本作品で夢と現実の間がわかりにくくなっているのは、LEが上手く彼の記憶をつなげたからといえるでしょう。
デイヴィッドにとっての夢が始まった時
デイヴィッドの夢が始まったのは、救護員が後に明かしたように酔って歩道で寝た後からはじまります。
ソフィアが彼を起こしに来てくれますが、あのシーンから全て彼が作り出した夢ということになるのです。

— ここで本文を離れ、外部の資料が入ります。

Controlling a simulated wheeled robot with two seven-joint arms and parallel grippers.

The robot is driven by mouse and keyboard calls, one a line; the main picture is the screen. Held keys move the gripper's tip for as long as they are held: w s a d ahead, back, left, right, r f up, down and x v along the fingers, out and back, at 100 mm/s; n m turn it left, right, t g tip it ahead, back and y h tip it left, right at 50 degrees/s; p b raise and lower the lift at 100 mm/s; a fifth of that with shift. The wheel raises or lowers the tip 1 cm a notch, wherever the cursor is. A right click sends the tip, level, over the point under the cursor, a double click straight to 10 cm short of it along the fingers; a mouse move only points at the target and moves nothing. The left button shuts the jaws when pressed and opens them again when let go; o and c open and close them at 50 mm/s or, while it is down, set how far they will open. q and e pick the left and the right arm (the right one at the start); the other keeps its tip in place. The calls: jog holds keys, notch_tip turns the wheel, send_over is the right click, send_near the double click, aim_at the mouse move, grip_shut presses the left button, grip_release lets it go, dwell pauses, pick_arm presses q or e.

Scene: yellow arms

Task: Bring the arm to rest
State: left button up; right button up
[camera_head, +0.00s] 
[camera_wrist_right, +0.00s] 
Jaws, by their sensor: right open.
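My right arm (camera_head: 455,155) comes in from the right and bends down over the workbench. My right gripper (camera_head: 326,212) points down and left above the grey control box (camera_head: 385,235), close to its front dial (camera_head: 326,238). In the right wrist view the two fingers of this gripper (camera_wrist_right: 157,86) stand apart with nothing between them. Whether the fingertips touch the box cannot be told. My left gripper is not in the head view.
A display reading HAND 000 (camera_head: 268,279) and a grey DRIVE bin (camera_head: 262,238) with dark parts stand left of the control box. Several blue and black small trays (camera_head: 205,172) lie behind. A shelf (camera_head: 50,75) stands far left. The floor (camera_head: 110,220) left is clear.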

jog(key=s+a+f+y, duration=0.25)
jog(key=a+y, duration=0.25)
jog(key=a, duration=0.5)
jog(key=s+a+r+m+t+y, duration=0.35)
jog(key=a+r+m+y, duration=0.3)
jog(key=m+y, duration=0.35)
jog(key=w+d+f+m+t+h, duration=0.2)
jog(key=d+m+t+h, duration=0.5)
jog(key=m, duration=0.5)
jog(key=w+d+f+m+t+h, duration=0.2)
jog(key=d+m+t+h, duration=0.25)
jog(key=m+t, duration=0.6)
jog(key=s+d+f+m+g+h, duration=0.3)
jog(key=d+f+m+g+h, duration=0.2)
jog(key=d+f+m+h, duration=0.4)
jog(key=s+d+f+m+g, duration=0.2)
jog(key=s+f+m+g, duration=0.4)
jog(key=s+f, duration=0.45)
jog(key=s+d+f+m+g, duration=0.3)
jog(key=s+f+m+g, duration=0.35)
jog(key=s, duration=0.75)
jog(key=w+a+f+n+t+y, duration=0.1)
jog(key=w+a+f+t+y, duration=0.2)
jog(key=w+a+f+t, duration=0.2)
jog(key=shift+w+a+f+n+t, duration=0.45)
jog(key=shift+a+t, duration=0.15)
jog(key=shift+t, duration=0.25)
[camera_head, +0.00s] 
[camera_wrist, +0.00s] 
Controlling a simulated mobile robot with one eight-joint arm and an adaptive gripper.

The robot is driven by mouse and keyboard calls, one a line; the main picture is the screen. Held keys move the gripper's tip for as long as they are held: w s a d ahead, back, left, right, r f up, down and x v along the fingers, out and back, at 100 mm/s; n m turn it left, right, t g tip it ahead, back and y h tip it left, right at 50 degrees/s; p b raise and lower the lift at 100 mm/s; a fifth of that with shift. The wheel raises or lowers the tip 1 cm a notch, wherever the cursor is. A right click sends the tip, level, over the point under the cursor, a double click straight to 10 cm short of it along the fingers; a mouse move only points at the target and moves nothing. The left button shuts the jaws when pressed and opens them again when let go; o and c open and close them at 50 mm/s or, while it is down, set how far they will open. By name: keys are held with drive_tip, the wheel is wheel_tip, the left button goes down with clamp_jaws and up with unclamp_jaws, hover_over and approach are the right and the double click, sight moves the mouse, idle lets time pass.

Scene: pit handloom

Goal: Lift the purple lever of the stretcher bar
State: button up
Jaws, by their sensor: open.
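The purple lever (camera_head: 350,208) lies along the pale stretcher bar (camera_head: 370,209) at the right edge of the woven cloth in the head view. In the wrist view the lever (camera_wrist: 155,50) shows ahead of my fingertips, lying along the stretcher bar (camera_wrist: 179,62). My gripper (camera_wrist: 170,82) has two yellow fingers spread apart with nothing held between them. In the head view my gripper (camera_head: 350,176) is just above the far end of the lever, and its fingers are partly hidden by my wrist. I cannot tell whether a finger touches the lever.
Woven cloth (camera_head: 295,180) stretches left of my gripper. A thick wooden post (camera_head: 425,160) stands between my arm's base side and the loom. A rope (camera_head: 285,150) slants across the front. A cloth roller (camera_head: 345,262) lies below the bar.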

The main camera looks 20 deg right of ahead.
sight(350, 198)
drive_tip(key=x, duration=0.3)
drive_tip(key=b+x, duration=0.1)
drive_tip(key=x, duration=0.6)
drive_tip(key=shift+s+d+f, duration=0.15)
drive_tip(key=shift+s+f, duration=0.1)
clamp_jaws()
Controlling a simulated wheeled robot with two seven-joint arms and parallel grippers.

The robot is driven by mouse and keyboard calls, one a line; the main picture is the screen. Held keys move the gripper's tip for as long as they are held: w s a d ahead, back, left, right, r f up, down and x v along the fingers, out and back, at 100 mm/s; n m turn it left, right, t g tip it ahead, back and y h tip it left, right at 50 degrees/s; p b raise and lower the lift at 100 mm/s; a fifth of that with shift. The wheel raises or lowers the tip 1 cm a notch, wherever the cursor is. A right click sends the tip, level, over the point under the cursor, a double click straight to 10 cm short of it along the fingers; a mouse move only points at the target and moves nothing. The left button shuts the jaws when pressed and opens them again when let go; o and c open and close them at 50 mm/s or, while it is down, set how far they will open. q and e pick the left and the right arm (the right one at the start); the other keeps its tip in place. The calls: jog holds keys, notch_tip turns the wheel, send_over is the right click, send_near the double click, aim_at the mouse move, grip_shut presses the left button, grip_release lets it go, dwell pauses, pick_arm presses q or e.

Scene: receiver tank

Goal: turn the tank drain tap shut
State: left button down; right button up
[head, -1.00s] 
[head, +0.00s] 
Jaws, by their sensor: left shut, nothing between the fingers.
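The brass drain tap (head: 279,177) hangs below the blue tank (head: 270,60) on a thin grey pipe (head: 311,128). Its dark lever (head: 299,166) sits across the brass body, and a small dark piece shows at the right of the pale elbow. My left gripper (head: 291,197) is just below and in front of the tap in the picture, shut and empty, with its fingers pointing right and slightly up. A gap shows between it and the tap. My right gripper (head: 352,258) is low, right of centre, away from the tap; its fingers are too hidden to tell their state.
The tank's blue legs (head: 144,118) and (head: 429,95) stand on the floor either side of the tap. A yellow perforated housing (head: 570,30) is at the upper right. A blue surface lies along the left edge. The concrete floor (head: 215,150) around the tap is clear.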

デイヴィッドはLEとの契約の際に「幸せな夢」というオプションを選んでいます。
だからソフィアは、彼が望んでいるセリフを彼に向けてくれたのでしょう。
また夢の中で彼の顔が治っているのも、このオプションのおかげなのです。
デイヴィッドの夢がなぜ悪夢になったのか
「幸せな夢」というオプションをつけながらも、なぜデイヴィッドの夢は悪夢に変わってしまったのでしょう。
それは彼の潜在意識によるものでした。
ジュリアナを軽く扱ったことへの罪悪感が強かったのでしょう。
ソフィアがジュリアナに見えてしまうのは夢の崩壊を意味しています。
問題は潜在意識だった
君の夢は悪夢に、だがその故障は直った
引用:バニラ・スカイ/配給会社:パラマウント映画・UIP
救護員はこの悪夢の説明を上記のようにしています。
LEにとっても潜在意識に邪魔されることは予想外であり、それを故障としたうえで修正したということです。